Iceland Day 2: Flashbacks & Gravel Roads

Akranes – Ólafsvík

I awoke the next morning at the crack of dawn, feeling thoroughly invigorated for a night outdoors, yet superbly cosy. That was, until my skin made contact with the air outside of my sleeping bag, and I recoiled in horror, desperately scrambling around for a second layer of thermals.

The sun was peeking behind the mountains as Jim took charge in setting up our cooking equipment. I hobbled from foot to foot impatiently, waiting for its rays to burst out across the land and help thaw me out a little.

Jim insisted on doing the honours and we enjoyed a hearty, warming bowl each of Linda McCartney sausages and baked beans, before taking a stroll along the shorefront towards some nonchalant Icelandic ponies.

After an embarrassingly poor attempt to find Akranes’ one and only attraction – a pair of lighthouses (we were on foot and somehow wound up getting lost in a particularly underwhelming part of suburbia), we jumped into the Jimny and hit the open road.

We headed back onto the Ring Road and drove north to the town of Borgarnes, commonly known as the gateway to Snæfellsnes National Park. After a brief pit stop, we joined the 54, before detouring onto Route 55, Heydalsvegur; our very first gravel road.

I was immediately transported back to 2015, when I lived on a remote island off the coast of South Australia. Much of its roads were unpaved and I remember adventitiously recreating scenes from Tokyo Drift in my little Toyota Echo on numerous occasions.

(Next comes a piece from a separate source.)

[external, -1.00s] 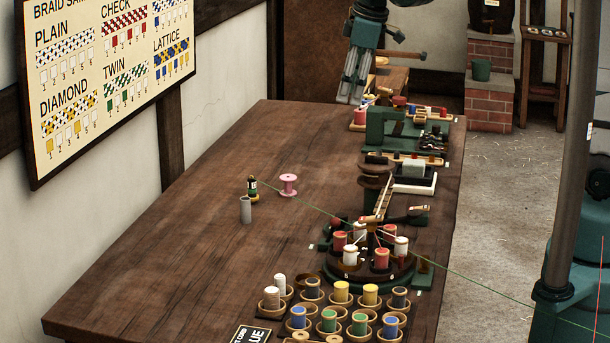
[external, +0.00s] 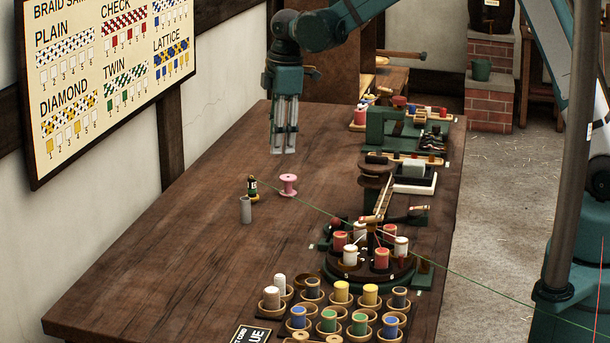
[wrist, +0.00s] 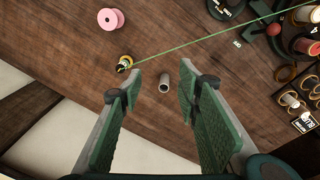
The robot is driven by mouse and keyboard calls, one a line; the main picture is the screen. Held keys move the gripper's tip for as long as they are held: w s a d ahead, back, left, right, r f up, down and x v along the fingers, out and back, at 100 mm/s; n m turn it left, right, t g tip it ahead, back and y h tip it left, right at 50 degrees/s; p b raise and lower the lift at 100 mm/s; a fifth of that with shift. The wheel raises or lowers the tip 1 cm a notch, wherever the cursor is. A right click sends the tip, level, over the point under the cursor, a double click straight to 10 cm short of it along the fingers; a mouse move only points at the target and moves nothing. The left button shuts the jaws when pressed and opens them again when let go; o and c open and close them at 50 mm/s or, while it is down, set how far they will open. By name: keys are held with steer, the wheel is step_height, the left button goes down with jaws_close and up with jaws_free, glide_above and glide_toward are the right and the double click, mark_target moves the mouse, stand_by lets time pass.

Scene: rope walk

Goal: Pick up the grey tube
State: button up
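The grey tube (external: 246,210) stands upright on the wooden table, left of centre in the external view. In the wrist view the grey tube (wrist: 164,82) shows from above, between and beyond my finger pads. My gripper (external: 283,152) hangs fingers down above the far part of the table, well above and behind the tube, touching nothing. In the wrist view my gripper (wrist: 160,88) has its two green-padded fingers wide apart with nothing between the pads.
A small dark and yellow figure-like bobbin (external: 252,188) stands just behind the tube, with a green cord (external: 310,205) running right from it. A pink spool (external: 288,185) stands nearby. A round braiding stand (external: 365,270) and several thread spools fill the right. The table's left is clear.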

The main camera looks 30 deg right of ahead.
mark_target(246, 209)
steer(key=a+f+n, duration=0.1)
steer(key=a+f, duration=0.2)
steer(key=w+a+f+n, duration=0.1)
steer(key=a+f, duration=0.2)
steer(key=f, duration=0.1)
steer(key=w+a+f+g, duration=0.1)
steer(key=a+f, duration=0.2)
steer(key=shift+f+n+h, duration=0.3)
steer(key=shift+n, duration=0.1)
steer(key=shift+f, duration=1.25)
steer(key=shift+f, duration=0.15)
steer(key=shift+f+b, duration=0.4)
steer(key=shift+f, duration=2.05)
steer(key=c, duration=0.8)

Snapping out of my terrifying flashback, I demanded we stop the car; on one hand to assess the road conditions, which had the potential to seal the fate of our already expiring rental vehicle; on the other, because there was the most picturesque view of a farm dwarfed by Kolbeinsstaðafjall mountain to my right.

Jim calmly pulled to the side.

We took a few snaps, I replenished my blood sugar levels with some dried apple and we concluded that the road was indeed fine (it was actually very well maintained), so we continued on; and I’m so thankful that we did.

Route 55 took us north, cutting across the Snæfellsnes Peninsula and through some spectacular scenery; ghostly crags protruded from the sheer edges of mountainsides, looking as though they could topple at any given moment; we crossed lava fields formed over millennia and between the vast, rippling lakes, Oddastaðavatn and Hlíðarvatn.

The wind beat down on us with a force neither of us had ever experienced and at times, it took the strength of two of us to get the car doors open and closed, ensuring that they didn’t rip from their hinges and rattle up the road in a cloud of metal and dust.

We pushed on carefully and eventually, the road spat us out at the crossroads overlooking Hvammsfjörður, where Route 55 meets 54. We head west, stopping briefly for a peanut butter and jam sandwich (a first for Jim), before continuing our journey along the beautiful, albeit exposed coastline for quite some time.

We pulled over in a somewhat sheltered valley at the very tip of a fjord. Its grassy plains were split in two by a shallow, pebbly river and we spied a waterfall cascading down one of the snowcapped mountains, some distance from the road.

In an attempted to reach it, and stretch our legs in the process, we excitedly followed the winding waters to its source. Alas, it was like chasing a rainbow and as we edged around each contour of land, it appeared to get further away.


We stumbled back to the car and more driving ensued. To our astonishment, we somehow managed to pass Kirkjufell, Iceland’s most photographed mountain, without so much as batting an eyelid (it was only later at camp when we realised what we had missed). I’d taken a half-arsed photo of the damn thing, but I think by this point, we were both delirious from all the driving.

We got to Ólafsvík Camping Ground reasonably late. The sun was now nowhere to be seen and we were both exhausted from the constant battering we had received from the wind. It makes driving incredibly tiring, especially when navigating gravel roads and a rental car that drives like it’s on its last legs.

We set up camp as quickly as we could. Our spot was reasonably sheltered but it still had me wondering if our tents would survive the night.

We enjoyed another all-vegan dinner of pesto pasta loaded with some form of meat substitute, under the much needed shelter of a well put together amenities block, before treating ourselves to a wonderfully hot shower.

I wrapped up in as many layers as I possibly could and climbed into my tent, where I would endure a horrifying chorus of buzzing generators, child’s screams and violently flapping material, over the course of the night.